Split between 2 adults, that isn’t worth a family feud.

But split between 6 grandkids?
Did Bertha the executor think it was enough to have any effect whatsoever on paying for college?

There’s a serious problem in this family but it ain’t got nothin’ to do with money

Bertha definitely overstepped. But Chuck and Diane should probably have let be if they didn’t have a clear need for the money more important than the college fund. My $0.02…

Just curious; who is the trustee?

3 adults

Pissing away the college money is one of the things you get to do as a parent.

From a legal perspective, Bertha screwed up big time. She didn’t have the authority to create trust funds. What she was supposed to do was distribute the estate to the beneficiaries.

She could only do such a thing if the beneficiary was in agreement, and you would need something in writing signed by the beneficiary to that effect.

She needs to follow the instructions of the will - or can be sued!

I would suggest small claims court - do-it-yourself.

Bertha was wrong, very wrong. This seems like it will lead to endless squabbles and headaches. Who is controlling the trust and how the money is disbursed? I hope it’s not Bertha. Does she get to say if the college is worthy or not when the kids want the money?

What kind of trust is this and how much work is it to get the money out now?

The vote is closer than I would have thought! :smiley:

Bertha is being a bossy cow, regardless of whether she’s right. Unless I’m wrong about what an executor is, or unless there was some specific wording in the will about how the money should be used, making decisions about what should be done with it was never her job.

I definitely wouldn’t cut off one of my kids for pulling this crap on the other one, but I might possibly stop speaking to my brother for a while if he thought he had the right to pull this crap on me. The problem here isn’t the amount of money, or whether the other siblings actually need it or not; it’s that one sibling is taking advantage of an opportunity (and not even a legit opportunity, apparently) to force her decisions onto the others’ lives. Not cool.

Meta-observation: anyone who has never been party to a family will or probate and thinks situations like this are unusual has some unpleasant education in their future.

Yes, close families with no overt disputes do split and often remain split over $10k… or $1k, or just treasured and disputed knickknacks. Been there, seen it, lost the t-shirt in the court decision.

We’re running into a similar (but backwards) situation with my MIL’s will.

She told the kids (my husband and his two sisters) that any estate money would go to grandchildren, minus one (she got a car.) There’s not much to split up, maybe $25,000 among the five kids who are owed. She “took care” of Ivylad and his sisters before she passed.

However, that’s not what the will states. She must not have updated it, because my SIL, who is the executor, got a check for $8000. Ivylad will be getting a similar check, once he sends in the paperwork.

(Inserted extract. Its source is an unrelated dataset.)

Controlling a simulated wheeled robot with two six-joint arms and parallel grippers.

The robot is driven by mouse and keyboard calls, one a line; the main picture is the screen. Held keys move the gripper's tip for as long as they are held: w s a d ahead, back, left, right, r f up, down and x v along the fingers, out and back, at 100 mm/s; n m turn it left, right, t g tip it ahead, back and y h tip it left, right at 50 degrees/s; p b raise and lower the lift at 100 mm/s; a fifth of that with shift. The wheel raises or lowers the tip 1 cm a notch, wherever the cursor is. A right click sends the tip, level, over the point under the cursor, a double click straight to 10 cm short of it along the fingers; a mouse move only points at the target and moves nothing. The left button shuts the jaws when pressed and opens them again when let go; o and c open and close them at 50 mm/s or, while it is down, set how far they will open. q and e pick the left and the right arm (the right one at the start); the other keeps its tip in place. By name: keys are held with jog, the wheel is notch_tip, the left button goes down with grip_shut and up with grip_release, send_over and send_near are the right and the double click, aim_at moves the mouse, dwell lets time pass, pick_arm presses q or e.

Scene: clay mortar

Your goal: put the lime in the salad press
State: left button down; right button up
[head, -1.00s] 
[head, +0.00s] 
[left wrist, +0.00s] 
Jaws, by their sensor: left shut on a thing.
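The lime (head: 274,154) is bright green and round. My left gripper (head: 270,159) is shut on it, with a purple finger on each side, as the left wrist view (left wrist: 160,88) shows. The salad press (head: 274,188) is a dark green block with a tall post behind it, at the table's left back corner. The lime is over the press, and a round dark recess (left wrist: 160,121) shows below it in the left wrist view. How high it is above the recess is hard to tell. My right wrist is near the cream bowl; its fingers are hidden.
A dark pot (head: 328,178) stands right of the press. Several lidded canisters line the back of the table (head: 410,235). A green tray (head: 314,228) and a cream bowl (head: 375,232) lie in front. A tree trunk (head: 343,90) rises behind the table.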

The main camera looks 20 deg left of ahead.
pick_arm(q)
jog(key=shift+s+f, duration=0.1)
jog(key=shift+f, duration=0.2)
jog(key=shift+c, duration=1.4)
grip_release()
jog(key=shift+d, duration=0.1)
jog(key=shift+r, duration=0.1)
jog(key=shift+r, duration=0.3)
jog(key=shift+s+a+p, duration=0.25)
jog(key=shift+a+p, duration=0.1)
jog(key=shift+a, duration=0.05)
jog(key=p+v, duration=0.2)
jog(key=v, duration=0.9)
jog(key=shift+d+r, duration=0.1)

We’ve agreed that although Mum didn’t update her will, she made her wishes known several times, so once all the funds are distributed we will give the grandkids what’s owed them.

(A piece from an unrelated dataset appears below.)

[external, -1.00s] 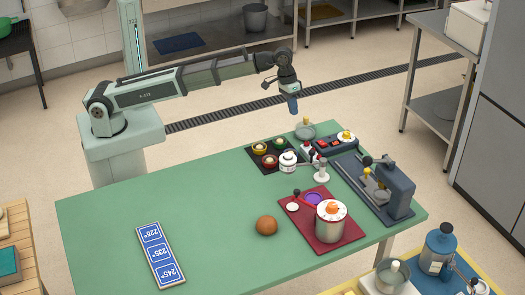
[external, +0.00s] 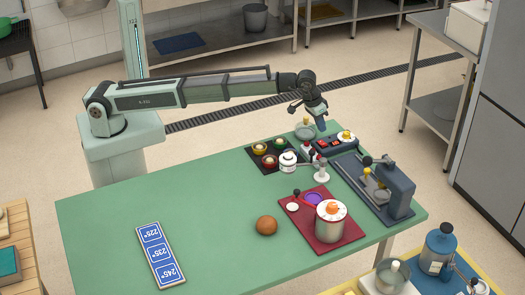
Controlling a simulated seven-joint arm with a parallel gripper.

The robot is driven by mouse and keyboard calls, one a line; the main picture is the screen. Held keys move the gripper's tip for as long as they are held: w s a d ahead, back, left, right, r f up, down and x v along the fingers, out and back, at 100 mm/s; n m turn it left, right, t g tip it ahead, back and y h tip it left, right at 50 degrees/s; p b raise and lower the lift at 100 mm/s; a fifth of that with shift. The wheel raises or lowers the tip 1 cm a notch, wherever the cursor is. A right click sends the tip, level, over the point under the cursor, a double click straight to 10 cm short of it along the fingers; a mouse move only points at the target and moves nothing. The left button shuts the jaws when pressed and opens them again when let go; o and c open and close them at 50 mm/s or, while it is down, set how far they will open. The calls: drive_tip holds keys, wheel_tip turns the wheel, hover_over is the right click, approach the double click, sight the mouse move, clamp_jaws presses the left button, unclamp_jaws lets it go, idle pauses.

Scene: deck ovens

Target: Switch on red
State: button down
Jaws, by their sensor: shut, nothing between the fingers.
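A dark switch panel (external: 330,149) lies at the table's far right edge. It carries small red switches (external: 322,144) and a white dial with a yellow centre (external: 346,137). The switch positions are too small to tell. My gripper (external: 322,128) is shut and empty, pointing down just above the panel's far edge, near the red switches. I cannot tell whether it touches anything.
A white lidded pot (external: 288,162) and a white stand (external: 321,173) are near the panel. A dark grey lever machine (external: 396,190) stands right. A maroon board (external: 325,246) holds a white pot with an orange knob. A brown bun (external: 266,225) and blue sign (external: 160,254) lie left; the left table is mostly clear.

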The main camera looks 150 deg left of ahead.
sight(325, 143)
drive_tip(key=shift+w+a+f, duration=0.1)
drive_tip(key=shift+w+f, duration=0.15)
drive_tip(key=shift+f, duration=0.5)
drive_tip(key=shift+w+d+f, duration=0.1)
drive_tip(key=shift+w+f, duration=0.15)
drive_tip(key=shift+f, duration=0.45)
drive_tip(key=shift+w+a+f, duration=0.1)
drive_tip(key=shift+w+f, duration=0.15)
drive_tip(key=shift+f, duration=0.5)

I shudder to think what would happen in a more dysfunctional family. :eek:

Bertha can have her pants sued off. I’m stunned she did this unilaterally. If one of the other kids decide to go after her for this she could be in very serious trouble. I’m surprised no one has explained this this to her. This is some serious shit.

Bertha has said 'Screw what Alex wanted. I know better."

Control freak.

She basically disinherited her siblings. She doesn’t get to do that.

“…will specified that his estate should be divided equally among his surviving siblings.”

That’s it. Period.

Bertha was wrong.

I remember a People’s Court (or maybe it was Judge Judy) from years ago in which brothers were fighting over a pair of matching lamps that cost maybe $200 apiece. The concept of each brother just taking one seemed completely off the table. My mother said, “They’re not really fighting over the lamps.”

And I agree, Bertha should have split the money and given half to each sibling, gone home, and rolled her eyes.

Wonder how the kids feel about this? They might think it wasn’t enough money to justify infuriating a parent.

Sometimes disputes are more bitter because the amounts are small. Bertha is wrong, legally and IMO morally. But things like this are not about money.

A lawsuit would make everything worse.

And it really sucks, because usually, nobody volunteers.